The key to using inner dialogue is to avoid the phrase “I thought to myself…” Whenever I hear someone use that phrase, I ask, “Well, who else are you going to think to?” Just say, “I thought…” or “I’m thinking…” Please remember that reactions tell the story. When you can show your reactions on your face and couple that with the inner dialogue of whatever your character is feeling, that will really bring your audience into your situation and keep them hooked.

Audience Dialogue

This is one of the most important yet most neglected tools you can use as a speaker. Give the audience dialogue. This simply means, verbalize their thoughts in dialogue form. Or you can even verbalize what you want them to think and then put it into dialogue that seemingly comes from them. Listen to this 10 second example also from the Colorado School of Mines:


Obviously my audience was not actually thinking that, but I still connected by giving them dialogue even if it was just playful. So it still worked. Keep in mind I still had them use my name in the line of dialogue in order to clarify who was talking (or thinking). However, the best time to give your audience dialogue is when you can truly anticipate what they are thinking and then you can verbalize it. For example, you might tell what seems like a crazy story and then say, “You’re probably saying, ‘Craig, that’s crazy!’” Whenever you know what they’re thinking, verbalize it in dialogue coming from them. They’ll either laugh or think. Either way, you’ll connect on a deeper level.

Some of the phrases you can use to give your audience dialogue are the following:

  • You’re looking at me as if to say, “Scott…(dialogue)”
  • Now you might say, “Janet…(dialogue)”
  • You say, “Craig…(dialogue)”


Final thoughts

Keep in mind that good dialogue is still set up by some narration. If you only use dialogue without any set-up narration, your story will look more like a stage play. You don’t want that. If you only use narration and no dialogue, you won’t have a story. You’ll have a CNN report.

You’re probably saying, “Okay Craig. Enough already. I get it.” That’s good dialogue!

14 Responses to “The #1 Storytelling Mistake Speakers Make (and 3 ways to fix it)”

  • Craig

    I have sent you a mail using the form on the website but I had no answer. Could you check if something went wrong?

  • Cool. Thanks for putting up this. It is always nice to see someone give back to the world.

  • For some reason my browser doesn?t display this page correctly? Anyway, it was a really interesting article, keep up the good work and I will be back for more

  • Aphline W.:

    Hi, Mr.Craig:)
    Thanks alot for these great tips, I’ve never had a deeper understanding of dialogue in the “world of speech”. Well,not untill you introduced me to Mr.”DIALOGUE” and I’m not afraid to admit that I was a “CNN reporter” instead of a “Speaker”:) Because now I can say ‘then I said,”Craig….”‘ but I used to say “I told Craig…” 😀

    So, Mr. Craig, how many dialogues would you prefer for a 20 minutes speech or a 4 minutes speech?

    (DIALOGUE, DIALOGUE, DIALOGUES keeps the audience on the edge of their seat)Thanks Mr. Craig for all your tips, they are AMAIZING.

    • craig:

      Thanks Aphline. I can tell you now have the dialogue spirit. Your speeches will continue to rise to new heights. Congrats.

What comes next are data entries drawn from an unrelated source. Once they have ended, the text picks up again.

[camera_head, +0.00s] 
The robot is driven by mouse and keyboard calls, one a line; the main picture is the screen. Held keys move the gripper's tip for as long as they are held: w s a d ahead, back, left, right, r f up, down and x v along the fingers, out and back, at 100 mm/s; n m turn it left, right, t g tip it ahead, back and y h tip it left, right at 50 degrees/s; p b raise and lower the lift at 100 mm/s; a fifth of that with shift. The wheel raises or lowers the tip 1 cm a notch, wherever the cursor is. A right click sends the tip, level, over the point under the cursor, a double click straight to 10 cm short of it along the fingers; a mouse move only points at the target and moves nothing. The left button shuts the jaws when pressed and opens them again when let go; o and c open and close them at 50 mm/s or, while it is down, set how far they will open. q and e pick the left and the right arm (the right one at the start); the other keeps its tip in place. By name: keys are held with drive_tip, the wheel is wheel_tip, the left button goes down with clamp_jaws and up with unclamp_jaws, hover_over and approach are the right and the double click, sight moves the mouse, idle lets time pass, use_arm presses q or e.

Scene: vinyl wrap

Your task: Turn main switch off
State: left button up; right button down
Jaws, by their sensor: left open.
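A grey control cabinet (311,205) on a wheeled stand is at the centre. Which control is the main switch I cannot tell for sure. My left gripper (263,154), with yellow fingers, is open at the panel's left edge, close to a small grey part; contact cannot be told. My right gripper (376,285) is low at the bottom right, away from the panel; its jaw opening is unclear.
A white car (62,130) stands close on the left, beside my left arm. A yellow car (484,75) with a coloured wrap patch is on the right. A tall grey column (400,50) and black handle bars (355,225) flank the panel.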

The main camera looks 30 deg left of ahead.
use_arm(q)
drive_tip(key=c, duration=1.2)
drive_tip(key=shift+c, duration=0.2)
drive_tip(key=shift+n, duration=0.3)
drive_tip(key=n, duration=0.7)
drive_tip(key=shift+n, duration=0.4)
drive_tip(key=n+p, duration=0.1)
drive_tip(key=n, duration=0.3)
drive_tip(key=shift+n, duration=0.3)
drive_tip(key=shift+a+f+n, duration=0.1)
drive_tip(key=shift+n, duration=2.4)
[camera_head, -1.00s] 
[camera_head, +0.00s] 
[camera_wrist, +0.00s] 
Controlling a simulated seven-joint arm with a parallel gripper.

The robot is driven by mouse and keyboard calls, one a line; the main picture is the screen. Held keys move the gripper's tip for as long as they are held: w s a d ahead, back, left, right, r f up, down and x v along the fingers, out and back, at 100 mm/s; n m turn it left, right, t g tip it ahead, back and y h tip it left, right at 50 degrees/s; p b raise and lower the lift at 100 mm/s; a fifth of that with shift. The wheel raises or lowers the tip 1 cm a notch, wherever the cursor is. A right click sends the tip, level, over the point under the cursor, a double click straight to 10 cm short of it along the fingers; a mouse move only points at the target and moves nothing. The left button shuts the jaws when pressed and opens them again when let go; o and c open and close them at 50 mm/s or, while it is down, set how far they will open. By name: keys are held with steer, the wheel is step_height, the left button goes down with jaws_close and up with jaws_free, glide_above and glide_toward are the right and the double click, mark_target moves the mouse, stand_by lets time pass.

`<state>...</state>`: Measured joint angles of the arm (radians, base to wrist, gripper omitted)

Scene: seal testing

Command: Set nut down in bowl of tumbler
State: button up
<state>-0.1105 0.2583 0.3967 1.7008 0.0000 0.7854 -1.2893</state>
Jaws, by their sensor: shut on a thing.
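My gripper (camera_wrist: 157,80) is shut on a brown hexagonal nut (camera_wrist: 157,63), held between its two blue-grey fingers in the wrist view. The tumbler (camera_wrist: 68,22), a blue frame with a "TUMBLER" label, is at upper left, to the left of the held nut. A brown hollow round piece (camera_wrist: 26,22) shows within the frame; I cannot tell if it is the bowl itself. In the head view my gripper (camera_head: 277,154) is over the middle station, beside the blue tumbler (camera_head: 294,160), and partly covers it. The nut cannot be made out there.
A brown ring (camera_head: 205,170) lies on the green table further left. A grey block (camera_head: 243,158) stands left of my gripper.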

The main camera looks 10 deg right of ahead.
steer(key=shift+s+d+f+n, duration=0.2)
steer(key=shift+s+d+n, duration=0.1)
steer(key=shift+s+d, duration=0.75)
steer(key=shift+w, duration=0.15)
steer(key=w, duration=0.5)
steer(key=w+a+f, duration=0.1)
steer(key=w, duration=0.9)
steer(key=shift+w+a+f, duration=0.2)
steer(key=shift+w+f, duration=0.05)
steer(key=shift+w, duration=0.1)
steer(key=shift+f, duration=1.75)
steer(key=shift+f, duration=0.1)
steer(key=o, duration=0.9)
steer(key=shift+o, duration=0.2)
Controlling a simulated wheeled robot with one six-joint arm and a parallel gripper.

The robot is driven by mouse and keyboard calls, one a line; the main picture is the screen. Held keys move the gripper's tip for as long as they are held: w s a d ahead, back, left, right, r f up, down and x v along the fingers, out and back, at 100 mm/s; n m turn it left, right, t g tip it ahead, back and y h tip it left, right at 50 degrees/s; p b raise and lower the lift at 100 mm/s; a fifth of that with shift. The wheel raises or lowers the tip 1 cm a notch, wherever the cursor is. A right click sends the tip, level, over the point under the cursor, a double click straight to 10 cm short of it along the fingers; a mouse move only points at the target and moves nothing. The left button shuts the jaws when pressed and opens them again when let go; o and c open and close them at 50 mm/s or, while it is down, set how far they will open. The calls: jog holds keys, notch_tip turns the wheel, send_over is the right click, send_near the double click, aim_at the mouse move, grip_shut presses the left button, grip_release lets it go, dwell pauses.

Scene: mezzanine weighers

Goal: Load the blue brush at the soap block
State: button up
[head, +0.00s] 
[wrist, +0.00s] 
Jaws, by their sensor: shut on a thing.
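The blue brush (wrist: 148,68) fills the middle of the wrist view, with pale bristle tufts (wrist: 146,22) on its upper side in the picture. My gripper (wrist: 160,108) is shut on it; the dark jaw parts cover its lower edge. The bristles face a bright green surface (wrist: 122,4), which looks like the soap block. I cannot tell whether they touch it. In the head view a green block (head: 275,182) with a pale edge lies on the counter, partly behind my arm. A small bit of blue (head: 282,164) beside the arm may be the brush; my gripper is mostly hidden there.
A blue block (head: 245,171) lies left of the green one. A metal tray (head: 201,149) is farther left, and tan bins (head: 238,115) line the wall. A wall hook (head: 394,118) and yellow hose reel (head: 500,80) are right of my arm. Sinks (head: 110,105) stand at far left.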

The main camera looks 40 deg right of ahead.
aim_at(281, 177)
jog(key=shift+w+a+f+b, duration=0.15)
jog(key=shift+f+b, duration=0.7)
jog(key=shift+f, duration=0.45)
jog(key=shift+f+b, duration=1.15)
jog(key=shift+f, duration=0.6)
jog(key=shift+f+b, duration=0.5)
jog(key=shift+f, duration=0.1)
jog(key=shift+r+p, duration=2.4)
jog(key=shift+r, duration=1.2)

  • I love your 52 speaking tips.
    You are truly one of the best speakers out there. What sets you apart is that you have struck an excellent balance between confidence and humbleness, without arrogance. I hope you can continue to do so because that’s what keeps you connected to your audiences, but not many speakers of your caliber are able to do that. Most of them become so arrogant they turn me off. God Bless you for knowing the difference between professional confidence and arrogance.
    My first CD of humorous stories –Back on The Farm — will be coming out soon. My web site is under construction but I should have a merchant account soon. My son works for his paying customers first, then mom.

    • craig:

      Thank you Barbara. That means the world to me, because I truly believe in the importance of being similar to your audience rather than trying to elevate yourself above them. When your CD comes out, I’d love to purchase one. I know you made me laugh at the Champ Camp!

  • Palmo Carpino:

    …quick example from my speech to the engineering students at the Colorado School of Mines
    (see above)

    A quick example from my speech to the Colorado School of MIMES
    see below

    ” “

  • sidney:

    Can you all three dialogues in a speech. Meaning i did my Narration…Right and and i see the audience is wondering “sidney what’s the point and i said “That’s what i was thinking? i thought i had this nailed. So i said “sidney are you sure”? I then turned to my wife and she’s looking at me if i had to heads” Have you ever been in a situation when your partner is looking at you like that!

    So is this to much? Or do you stay with one type of dialogue?

    • craig:


      That’s funny. It’s completely fine to use all three types in one speech but I wouldn’t necessarily use them so close together. I always use all three in my speeches, but keep in mind most of my speeches are 30-90 minutes. As our stories unfold, they will dictate which kind of dialogue we use at specific times. For example, if something jarring just happened to me, chances are I’ll have some interesting inner dialogue that my audience should hear. At another point in the story, characters are talking to each other so that’s going to be dialogue between characters. The audience dialogue will start to become evident after you’ve told the story a few times and you begin to see their reactions to certain parts of the story. Eventually you’ll start to figure out what they’re thinking and then you can verbalize those thoughts by giving them dialogue. So the audience dialogue is often something that arises after you’ve given the story a few times. I hope this helps!

  • thanks, these tips are really helpful. You’re probably thinking “…’Arnout Van den Bossche’…, what kind of name is that? Where is this guy from?”